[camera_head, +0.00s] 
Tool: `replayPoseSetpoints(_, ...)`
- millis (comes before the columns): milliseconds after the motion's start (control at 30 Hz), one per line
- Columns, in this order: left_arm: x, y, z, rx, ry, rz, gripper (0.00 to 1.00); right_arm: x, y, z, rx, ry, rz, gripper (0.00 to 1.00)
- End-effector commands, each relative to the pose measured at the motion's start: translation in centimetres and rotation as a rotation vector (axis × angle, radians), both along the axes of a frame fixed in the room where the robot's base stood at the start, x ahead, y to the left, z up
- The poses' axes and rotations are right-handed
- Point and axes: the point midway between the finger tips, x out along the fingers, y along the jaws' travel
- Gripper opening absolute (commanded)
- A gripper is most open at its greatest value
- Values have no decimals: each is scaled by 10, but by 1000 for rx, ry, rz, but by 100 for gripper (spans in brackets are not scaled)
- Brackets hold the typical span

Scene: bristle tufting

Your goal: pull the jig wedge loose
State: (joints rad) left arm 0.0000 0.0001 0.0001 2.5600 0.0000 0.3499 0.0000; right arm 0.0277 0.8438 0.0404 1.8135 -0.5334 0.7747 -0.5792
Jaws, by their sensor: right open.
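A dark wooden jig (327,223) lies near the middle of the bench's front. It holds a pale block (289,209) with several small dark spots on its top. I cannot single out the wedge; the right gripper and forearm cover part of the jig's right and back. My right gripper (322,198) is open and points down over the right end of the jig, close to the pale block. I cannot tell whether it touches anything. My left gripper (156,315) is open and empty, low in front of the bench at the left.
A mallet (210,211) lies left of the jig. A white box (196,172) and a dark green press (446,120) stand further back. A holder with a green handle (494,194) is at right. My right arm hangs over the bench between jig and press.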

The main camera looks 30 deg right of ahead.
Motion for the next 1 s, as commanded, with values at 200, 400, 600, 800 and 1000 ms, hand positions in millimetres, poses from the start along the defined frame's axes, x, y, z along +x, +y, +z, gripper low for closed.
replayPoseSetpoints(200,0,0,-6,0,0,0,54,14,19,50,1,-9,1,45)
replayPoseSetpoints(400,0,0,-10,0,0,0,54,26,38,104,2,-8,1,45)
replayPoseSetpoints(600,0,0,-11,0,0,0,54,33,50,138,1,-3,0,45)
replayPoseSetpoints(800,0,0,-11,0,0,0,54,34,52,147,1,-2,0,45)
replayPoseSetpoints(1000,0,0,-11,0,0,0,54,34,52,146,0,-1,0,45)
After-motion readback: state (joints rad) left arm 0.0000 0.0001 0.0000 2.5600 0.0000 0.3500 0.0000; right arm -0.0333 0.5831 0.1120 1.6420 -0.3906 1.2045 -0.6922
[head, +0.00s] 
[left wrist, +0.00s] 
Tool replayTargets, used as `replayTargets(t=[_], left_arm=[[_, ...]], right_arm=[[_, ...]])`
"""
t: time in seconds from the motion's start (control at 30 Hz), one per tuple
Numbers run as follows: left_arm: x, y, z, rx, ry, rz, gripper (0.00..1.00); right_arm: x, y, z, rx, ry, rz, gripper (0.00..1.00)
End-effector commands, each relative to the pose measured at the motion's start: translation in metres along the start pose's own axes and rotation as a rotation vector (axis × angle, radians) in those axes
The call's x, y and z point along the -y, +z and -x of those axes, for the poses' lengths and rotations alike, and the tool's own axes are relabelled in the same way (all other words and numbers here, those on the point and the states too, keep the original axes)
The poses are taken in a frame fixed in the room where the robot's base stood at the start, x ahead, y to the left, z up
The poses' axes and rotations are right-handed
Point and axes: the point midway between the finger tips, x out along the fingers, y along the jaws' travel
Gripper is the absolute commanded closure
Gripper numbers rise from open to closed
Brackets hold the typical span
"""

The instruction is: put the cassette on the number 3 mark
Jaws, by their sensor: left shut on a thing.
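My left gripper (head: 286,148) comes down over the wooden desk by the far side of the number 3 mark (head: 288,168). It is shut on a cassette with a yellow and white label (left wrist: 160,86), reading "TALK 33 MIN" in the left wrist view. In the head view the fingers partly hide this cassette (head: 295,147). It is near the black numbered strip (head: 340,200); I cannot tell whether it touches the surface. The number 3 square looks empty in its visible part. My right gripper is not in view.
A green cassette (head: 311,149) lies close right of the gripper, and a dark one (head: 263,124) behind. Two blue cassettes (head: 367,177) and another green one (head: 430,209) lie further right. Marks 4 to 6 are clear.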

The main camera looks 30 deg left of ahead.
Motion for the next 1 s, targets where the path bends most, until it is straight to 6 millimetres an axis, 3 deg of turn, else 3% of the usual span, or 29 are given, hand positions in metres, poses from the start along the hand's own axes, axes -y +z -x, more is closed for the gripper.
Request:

◆ Task to carry out: Faithfully reproduce all of the records, character for character.

◆ Answer for this exercise:
[camera_head, +0.00s] 
Tool: `replayPoseSetpoints(_, ...)`
- millis (comes before the columns): milliseconds after the motion's start (control at 30 Hz), one per line
- Columns, in this order: left_arm: x, y, z, rx, ry, rz, gripper (0.00 to 1.00); right_arm: x, y, z, rx, ry, rz, gripper (0.00 to 1.00)
- End-effector commands, each relative to the pose measured at the motion's start: translation in centimetres and rotation as a rotation vector (axis × angle, radians), both along the axes of a frame fixed in the room where the robot's base stood at the start, x ahead, y to the left, z up
- The poses' axes and rotations are right-handed
- Point and axes: the point midway between the finger tips, x out along the fingers, y along the jaws' travel
- Gripper opening absolute (commanded)
- A gripper is most open at its greatest value
- Values have no decimals: each is scaled by 10, but by 1000 for rx, ry, rz, but by 100 for gripper (spans in brackets are not scaled)
- Brackets hold the typical span

Scene: bristle tufting

Your goal: pull the jig wedge loose
State: (joints rad) left arm 0.0000 0.0001 0.0001 2.5600 0.0000 0.3499 0.0000; right arm 0.0277 0.8438 0.0404 1.8135 -0.5334 0.7747 -0.5792
Jaws, by their sensor: right open.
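A dark wooden jig (327,223) lies near the middle of the bench's front. It holds a pale block (289,209) with several small dark spots on its top. I cannot single out the wedge; the right gripper and forearm cover part of the jig's right and back. My right gripper (322,198) is open and points down over the right end of the jig, close to the pale block. I cannot tell whether it touches anything. My left gripper (156,315) is open and empty, low in front of the bench at the left.
A mallet (210,211) lies left of the jig. A white box (196,172) and a dark green press (446,120) stand further back. A holder with a green handle (494,194) is at right. My right arm hangs over the bench between jig and press.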

The main camera looks 30 deg right of ahead.
Motion for the next 1 s, as commanded, with values at 200, 400, 600, 800 and 1000 ms, hand positions in millimetres, poses from the start along the defined frame's axes, x, y, z along +x, +y, +z, gripper low for closed.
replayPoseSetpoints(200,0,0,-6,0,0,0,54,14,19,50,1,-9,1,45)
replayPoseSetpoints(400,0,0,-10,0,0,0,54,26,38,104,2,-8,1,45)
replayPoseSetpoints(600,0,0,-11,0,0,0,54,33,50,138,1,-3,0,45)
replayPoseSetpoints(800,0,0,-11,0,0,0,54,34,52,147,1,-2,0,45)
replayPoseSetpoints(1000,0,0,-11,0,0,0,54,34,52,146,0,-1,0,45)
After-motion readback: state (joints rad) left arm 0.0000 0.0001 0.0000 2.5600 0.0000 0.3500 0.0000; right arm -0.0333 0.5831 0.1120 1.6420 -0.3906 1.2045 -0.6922
[head, +0.00s] 
[left wrist, +0.00s] 
Tool replayTargets, used as `replayTargets(t=[_], left_arm=[[_, ...]], right_arm=[[_, ...]])`
"""
t: time in seconds from the motion's start (control at 30 Hz), one per tuple
Numbers run as follows: left_arm: x, y, z, rx, ry, rz, gripper (0.00..1.00); right_arm: x, y, z, rx, ry, rz, gripper (0.00..1.00)
End-effector commands, each relative to the pose measured at the motion's start: translation in metres along the start pose's own axes and rotation as a rotation vector (axis × angle, radians) in those axes
The call's x, y and z point along the -y, +z and -x of those axes, for the poses' lengths and rotations alike, and the tool's own axes are relabelled in the same way (all other words and numbers here, those on the point and the states too, keep the original axes)
The poses are taken in a frame fixed in the room where the robot's base stood at the start, x ahead, y to the left, z up
The poses' axes and rotations are right-handed
Point and axes: the point midway between the finger tips, x out along the fingers, y along the jaws' travel
Gripper is the absolute commanded closure
Gripper numbers rise from open to closed
Brackets hold the typical span
"""

The instruction is: put the cassette on the number 3 mark
Jaws, by their sensor: left shut on a thing.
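My left gripper (head: 286,148) comes down over the wooden desk by the far side of the number 3 mark (head: 288,168). It is shut on a cassette with a yellow and white label (left wrist: 160,86), reading "TALK 33 MIN" in the left wrist view. In the head view the fingers partly hide this cassette (head: 295,147). It is near the black numbered strip (head: 340,200); I cannot tell whether it touches the surface. The number 3 square looks empty in its visible part. My right gripper is not in view.
A green cassette (head: 311,149) lies close right of the gripper, and a dark one (head: 263,124) behind. Two blue cassettes (head: 367,177) and another green one (head: 430,209) lie further right. Marks 4 to 6 are clear.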

The main camera looks 30 deg left of ahead.
Motion for the next 1 s, targets where the path bends most, until it is straight to 6 millimetres an axis, 3 deg of turn, else 3% of the usual span, or 29 are given, hand positions in metres, poses from the start along the hand's own axes, axes -y +z -x, more is closed for the gripper.
Request:

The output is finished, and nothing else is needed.